● **GIVEN TASK**: Return the listing below unchanged, minus its pictures.

● **RECORDS TO PROCESS**:

+++

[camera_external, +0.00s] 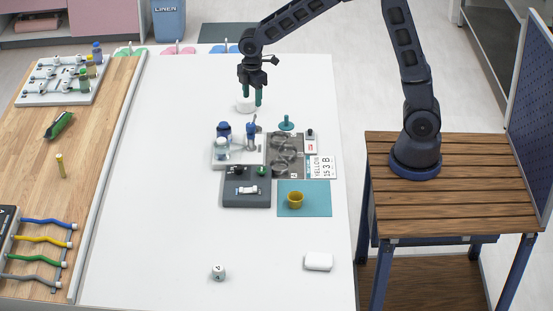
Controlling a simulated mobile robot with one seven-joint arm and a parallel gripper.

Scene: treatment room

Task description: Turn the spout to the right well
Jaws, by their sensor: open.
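My gripper (251,97) hangs near the back of the white table, its two teal fingers pointing down and apart, with nothing seen between them. A white round object (244,106) stands just below and behind the fingers; I cannot tell whether they touch it. In front of the gripper is a cluster of small fixtures. A thin grey upright part (256,121) there may be the spout, beside a dark blue piece (251,135). The patterned grey panel (285,155) lies to its right. I cannot make out the wells or which way the spout points.
Blue (223,131) and pale green-white (221,149) containers stand at the cluster's left. A teal knob (286,123), dark grey block (236,200), and yellow cup (295,200) on a teal mat (318,204) are close by. The table's left (165,190) is clear.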

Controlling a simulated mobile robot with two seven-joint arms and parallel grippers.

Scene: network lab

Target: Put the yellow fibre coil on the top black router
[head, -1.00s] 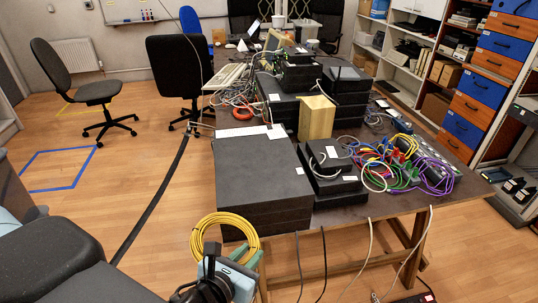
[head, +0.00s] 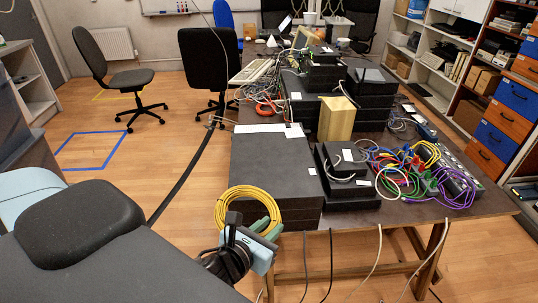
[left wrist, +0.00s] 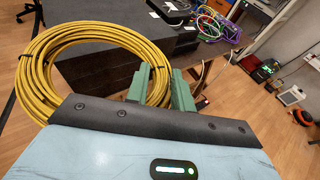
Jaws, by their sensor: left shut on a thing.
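The yellow fibre coil (head: 222,214) is a ring of cable with dark ties, held up in the air. My left gripper (head: 268,226) is shut on the coil's side; its green fingers (left wrist: 158,86) show in the left wrist view. The coil also shows there (left wrist: 37,72), tilted. The top black router (head: 270,160) is the wide flat upper face of the black stack at the table's near left. The coil overlaps the stack's front left corner in the head view; its exact height above the top is unclear. My right gripper is out of view.
The router's top is mostly bare, with a white label (head: 311,171) on the right and a white strip (head: 262,128) behind. Smaller black boxes (head: 345,178) stand to its right. Coloured cables (head: 410,170) and a wooden block (head: 337,119) are farther along the table.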

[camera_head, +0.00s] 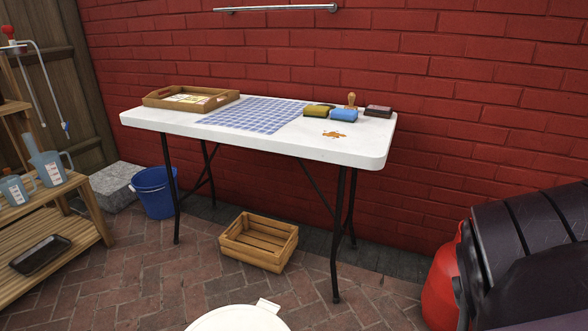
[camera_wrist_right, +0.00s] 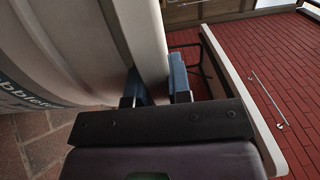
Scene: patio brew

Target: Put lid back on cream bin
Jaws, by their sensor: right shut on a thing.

+++

● **EXPECTED ANSWER**:
[camera_external, +0.00s] 
Controlling a simulated mobile robot with one seven-joint arm and a parallel gripper.

Scene: treatment room

Task description: Turn the spout to the right well
Jaws, by their sensor: open.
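My gripper (251,97) hangs near the back of the white table, its two teal fingers pointing down and apart, with nothing seen between them. A white round object (244,106) stands just below and behind the fingers; I cannot tell whether they touch it. In front of the gripper is a cluster of small fixtures. A thin grey upright part (256,121) there may be the spout, beside a dark blue piece (251,135). The patterned grey panel (285,155) lies to its right. I cannot make out the wells or which way the spout points.
Blue (223,131) and pale green-white (221,149) containers stand at the cluster's left. A teal knob (286,123), dark grey block (236,200), and yellow cup (295,200) on a teal mat (318,204) are close by. The table's left (165,190) is clear.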

Controlling a simulated mobile robot with two seven-joint arms and parallel grippers.

Scene: network lab

Target: Put the yellow fibre coil on the top black router
[head, -1.00s] 
[head, +0.00s] 
[left wrist, +0.00s] 
Jaws, by their sensor: left shut on a thing.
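The yellow fibre coil (head: 222,214) is a ring of cable with dark ties, held up in the air. My left gripper (head: 268,226) is shut on the coil's side; its green fingers (left wrist: 158,86) show in the left wrist view. The coil also shows there (left wrist: 37,72), tilted. The top black router (head: 270,160) is the wide flat upper face of the black stack at the table's near left. The coil overlaps the stack's front left corner in the head view; its exact height above the top is unclear. My right gripper is out of view.
The router's top is mostly bare, with a white label (head: 311,171) on the right and a white strip (head: 262,128) behind. Smaller black boxes (head: 345,178) stand to its right. Coloured cables (head: 410,170) and a wooden block (head: 337,119) are farther along the table.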

[camera_head, +0.00s] 
[camera_wrist_right, +0.00s] 
Scene: patio brew

Target: Put lid back on cream bin
Jaws, by their sensor: right shut on a thing.

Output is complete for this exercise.